* Exercise requirements
Beginning with the first line of the data below, reproduce every line unchanged, ending with the line that holds "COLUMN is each".
--- START OF Collected material ---
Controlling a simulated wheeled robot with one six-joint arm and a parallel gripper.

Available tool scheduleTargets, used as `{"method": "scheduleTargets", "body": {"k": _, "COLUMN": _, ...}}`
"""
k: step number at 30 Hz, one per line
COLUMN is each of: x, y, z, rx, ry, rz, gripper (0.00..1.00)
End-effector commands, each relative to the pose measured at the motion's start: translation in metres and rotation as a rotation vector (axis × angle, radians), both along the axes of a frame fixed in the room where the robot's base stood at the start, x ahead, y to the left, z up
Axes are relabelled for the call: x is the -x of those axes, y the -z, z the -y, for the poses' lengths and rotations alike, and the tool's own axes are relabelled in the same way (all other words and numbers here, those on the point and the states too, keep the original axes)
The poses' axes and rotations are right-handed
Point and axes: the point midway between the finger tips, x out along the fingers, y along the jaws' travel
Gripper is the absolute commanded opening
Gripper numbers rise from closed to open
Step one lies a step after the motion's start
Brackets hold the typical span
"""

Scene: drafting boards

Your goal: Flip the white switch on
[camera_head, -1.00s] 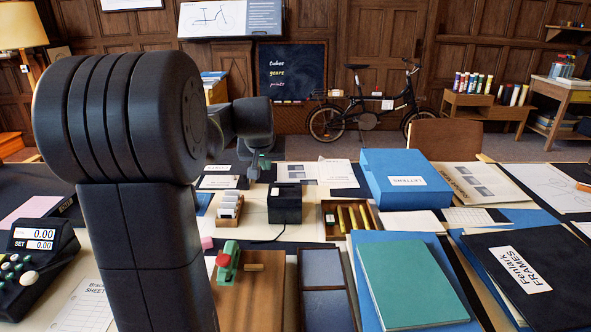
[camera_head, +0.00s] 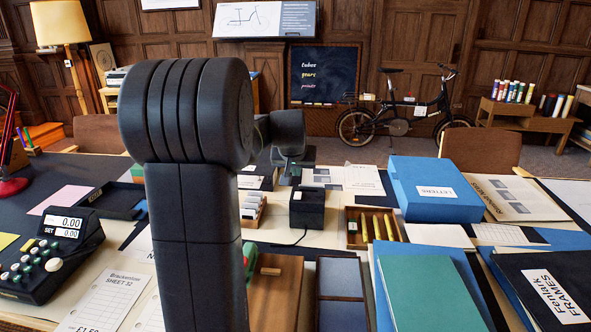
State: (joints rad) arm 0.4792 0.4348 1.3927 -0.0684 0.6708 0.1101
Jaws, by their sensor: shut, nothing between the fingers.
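A small black box (camera_head: 307,213) with a cord stands on the middle of the desk. A pale patch (camera_head: 309,193) shows on its top; it may be the white switch, but it is too small to tell its position. My gripper (camera_head: 290,168) is shut and empty. It appears just above and slightly left of the box in the picture, seemingly beyond it. I cannot tell its exact height or distance, and no contact is visible. My arm (camera_head: 195,200) fills the left centre and hides part of the desk.
A black device with a display and buttons (camera_head: 50,255) sits at the left. A wooden tray with yellow bars (camera_head: 352,240) and a blue letters box (camera_head: 434,188) lie right of the black box. A card holder (camera_head: 249,212) stands left of it. Books and folders crowd the right.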

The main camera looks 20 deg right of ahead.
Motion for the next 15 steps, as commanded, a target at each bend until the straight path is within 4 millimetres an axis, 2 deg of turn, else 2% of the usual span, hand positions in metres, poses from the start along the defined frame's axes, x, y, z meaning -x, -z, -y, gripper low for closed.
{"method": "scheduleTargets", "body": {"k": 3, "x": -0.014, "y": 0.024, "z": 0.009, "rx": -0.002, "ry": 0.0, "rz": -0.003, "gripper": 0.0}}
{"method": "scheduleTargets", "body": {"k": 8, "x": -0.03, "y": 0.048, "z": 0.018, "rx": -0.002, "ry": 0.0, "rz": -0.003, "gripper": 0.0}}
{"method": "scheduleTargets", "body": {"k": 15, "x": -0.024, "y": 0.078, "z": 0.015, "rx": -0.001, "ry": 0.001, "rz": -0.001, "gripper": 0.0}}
--- END OF Collected material ---
* Solved exercise
Controlling a simulated wheeled robot with one six-joint arm and a parallel gripper.

Available tool scheduleTargets, used as `{"method": "scheduleTargets", "body": {"k": _, "COLUMN": _, ...}}`
"""
k: step number at 30 Hz, one per line
COLUMN is each of: x, y, z, rx, ry, rz, gripper (0.00..1.00)

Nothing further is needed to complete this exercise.